24.12.05

O SUAVE NATAL DE QUE ME LEMBRO

(reposição desta posta de há 1 ano)
O meu avô materno ainda era vivo e a família aproveitava o Natal para se juntar à sua volta. A viagem até ao casarão setecentista, embora distasse apenas 130 km do Porto, demorava horas e exigia preparação. Esta denotava-se nos protestos de meu pai que antecipavam a flagelação do caminho. As estradas eram de traço novecentista com um piso tantas vezes remendado quantas as lombas e os solavancos com que éramos brindados. Depois de Vila Pouca a coisa piorava. Era uma quase viagem no tempo - do fontismo transitávamos para as obras do Marquês e daí, directamente, para a Idade Média.

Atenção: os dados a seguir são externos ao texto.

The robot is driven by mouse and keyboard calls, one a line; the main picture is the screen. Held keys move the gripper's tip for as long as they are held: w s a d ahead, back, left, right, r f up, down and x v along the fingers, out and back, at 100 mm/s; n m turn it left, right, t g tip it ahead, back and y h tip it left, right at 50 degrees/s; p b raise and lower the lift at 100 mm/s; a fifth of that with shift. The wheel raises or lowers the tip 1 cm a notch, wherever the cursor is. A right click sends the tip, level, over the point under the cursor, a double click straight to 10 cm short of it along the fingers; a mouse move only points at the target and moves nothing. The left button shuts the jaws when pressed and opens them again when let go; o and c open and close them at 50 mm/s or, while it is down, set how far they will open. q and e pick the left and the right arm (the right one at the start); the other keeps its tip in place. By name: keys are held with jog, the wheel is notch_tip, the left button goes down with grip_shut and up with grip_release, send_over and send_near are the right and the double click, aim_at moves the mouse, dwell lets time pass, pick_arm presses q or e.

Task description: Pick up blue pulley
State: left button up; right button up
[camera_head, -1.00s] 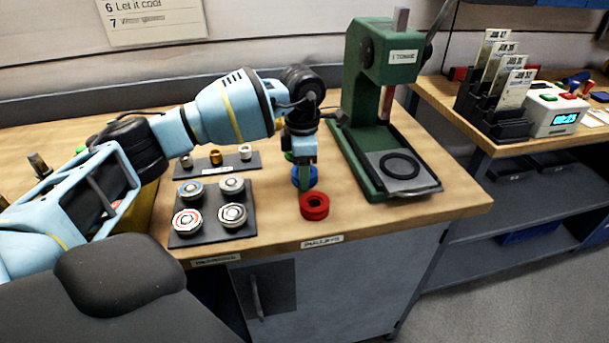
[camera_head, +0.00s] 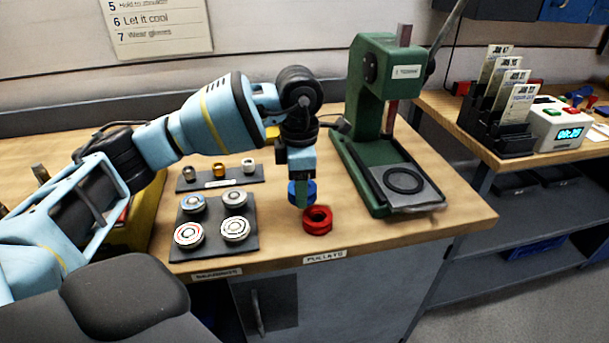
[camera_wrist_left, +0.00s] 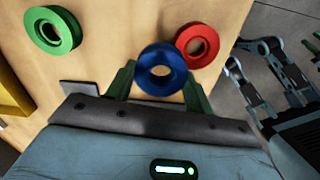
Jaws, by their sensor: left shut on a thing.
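The blue pulley (camera_head: 301,198) is a ring held at the tips of my left gripper (camera_head: 302,190), over the wooden bench behind the red pulley. In the left wrist view the blue pulley (camera_wrist_left: 162,70) sits between the two green fingers of my left gripper (camera_wrist_left: 160,85), its hole facing the camera. I cannot tell whether it is clear of the bench top.
A red pulley (camera_head: 318,220) lies close in front. A green pulley (camera_wrist_left: 54,30) lies on the bench in the wrist view. A green press (camera_head: 372,120) stands right. A dark tray of bearings (camera_head: 214,224) lies left. The bench's front edge is near.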

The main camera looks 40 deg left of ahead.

As últimas centenas de metros até à porta da casa eram épicas. O meu avô assegurava que se tratava de um pedaço de uma velha estrada romana mas o meu pai garantia, ruidosamente, que os romanos eram um povo civilizado que nunca fariam um carreiro tão mal amanhado.

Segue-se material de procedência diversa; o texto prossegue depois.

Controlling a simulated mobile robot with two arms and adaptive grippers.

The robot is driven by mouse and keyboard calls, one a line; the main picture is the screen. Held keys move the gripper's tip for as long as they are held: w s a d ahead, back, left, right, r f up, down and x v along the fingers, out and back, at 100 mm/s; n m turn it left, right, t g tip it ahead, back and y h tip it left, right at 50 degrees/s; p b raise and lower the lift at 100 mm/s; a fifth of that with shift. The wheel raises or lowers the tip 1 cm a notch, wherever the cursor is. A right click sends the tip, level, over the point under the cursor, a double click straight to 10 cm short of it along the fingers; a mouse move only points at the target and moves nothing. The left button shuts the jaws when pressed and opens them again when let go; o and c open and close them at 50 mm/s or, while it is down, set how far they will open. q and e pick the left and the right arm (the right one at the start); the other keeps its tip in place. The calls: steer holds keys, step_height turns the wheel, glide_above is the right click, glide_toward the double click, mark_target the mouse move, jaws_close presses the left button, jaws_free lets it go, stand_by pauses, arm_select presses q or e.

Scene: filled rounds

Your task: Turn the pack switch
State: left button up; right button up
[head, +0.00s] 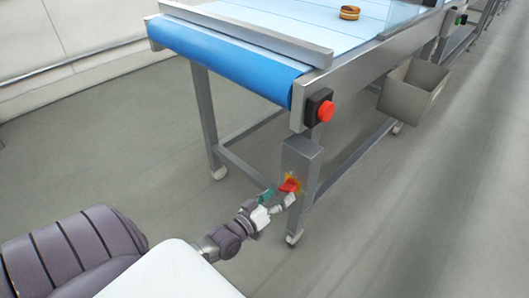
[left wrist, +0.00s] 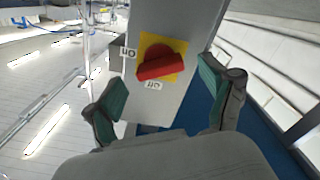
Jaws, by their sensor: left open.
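The pack switch is a red rotary handle (head: 289,185) on a yellow plate, mounted on a grey metal box (head: 301,155) at the conveyor's near leg. In the left wrist view the red handle (left wrist: 161,66) lies nearly level across the yellow plate (left wrist: 150,43). An "On" label (left wrist: 128,53) is left of the plate and an "Off" label (left wrist: 153,86) is just below it, both upside down. I cannot tell which one the handle points to. My left gripper (head: 279,197) is open in front of the switch, its green-padded fingers on either side and apart from the handle.
A conveyor with a blue belt (head: 220,52) stands above the box and carries a small round bun-like item (head: 349,13). A red push button (head: 326,111) is on its frame. A grey bin (head: 411,92) hangs at the side. The floor at the right is clear.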

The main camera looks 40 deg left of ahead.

Lá chegados o meu sonho começava. Correrias com os primos, expedições aos recantos da quinta, excitantes demandas pelos mistérios imaginados da casa, o espanto respeitoso e sempre renovado perante o capacete e a máscara de gás que o avô tinha trazido da Grande Guerra e as histórias que ele contava, sempre sorrindo.
Depois da ceia íamos para uma cozinha toda em pedra que evocava uma capela abandonada onde, acolhedoramente, uma lareira enorme servia de centro. Conversávamos e cantávamos como só se fazia naquela noite.
Então, a tia de quem eu mais gostava lia "O Suave Milagre" aquele conto de Natal tão doce que só poderia ter sido escrito por quem sabia que o mundo não era assim:
"...E, então, o filhinho, num murmúrio mais débil que o roçar de uma asa, pediu a mãe que lhe trouxesse esse Rabi, que amava as criancinhas ainda as mais pobres, sarava os males ainda mais antigos. A mãe apertou a cabeça esguedelhada:- Oh, filho! E como queres que eu te deixe, e me meta aos caminhos, à procura do Rabi da Galiléia? Obede é rico e tem servos, e debalde buscaram Jesus, por areias e colinas, desde Corazim até ao país de Moabe. Séptimo é forte, e tem soldados, e debalde correram por Jesus, desde o Hébron até ao mar! Como queres que te deixe? Jesus anda por muito longe e a nossa dor mora connosco, dentro destas paredes, e dentro delas nos prende. E mesmo que o encontrasse, como convenceria eu o Rabi tão desejado, por quem ricos e fortes suspiram, a que descesse através das cidades até este ermo, para sarar um entrevadinho tão pobre, sobre enxerga tão rota?A criança, com duas longas lágrimas na face magrinha, murmurou:- Oh! Mãe! Jesus ama todos os pequeninos. E eu ainda tão pequeno, e com um mal tão pesado, e que tanto queria sarar!E a mãe, em soluços:- Oh! Meu filho, como posso te deixar? Longas são as estradas da Galileia, e curta a piedade dos homens. Tão rota, tão trôpega, tão triste, até os cães me ladrariam da porta dos casais. Ninguém atenderia o meu recado, e me apontaria a morada do doce Rabi. Oh! Filho! Talvez, Jesus morresse... Nem mesmo os ricos e os fortes o encontram. O céu o trouxe, o céu o levou. E com ele para sempre morreu a esperança dos tristes. Dentre os negros trapos, erguendo as pobres mãozinhas que tremiam, a criança murmurou:- Mãe, eu queria ver Jesus...E logo, abrindo devagar a porta e sorrindo, Jesus disse à criança:- Aqui estou...".

Depois o meu avô morreu e os Natais nunca mais foram iguais. E eu cresci e percebi que ainda que as coisas do Natal não sejam verdade há uma altura da vida em que temos de o viver como se o fossem. Para, pelo menos, ficar a quente lembrança daquilo que julgávamos que o Natal seria.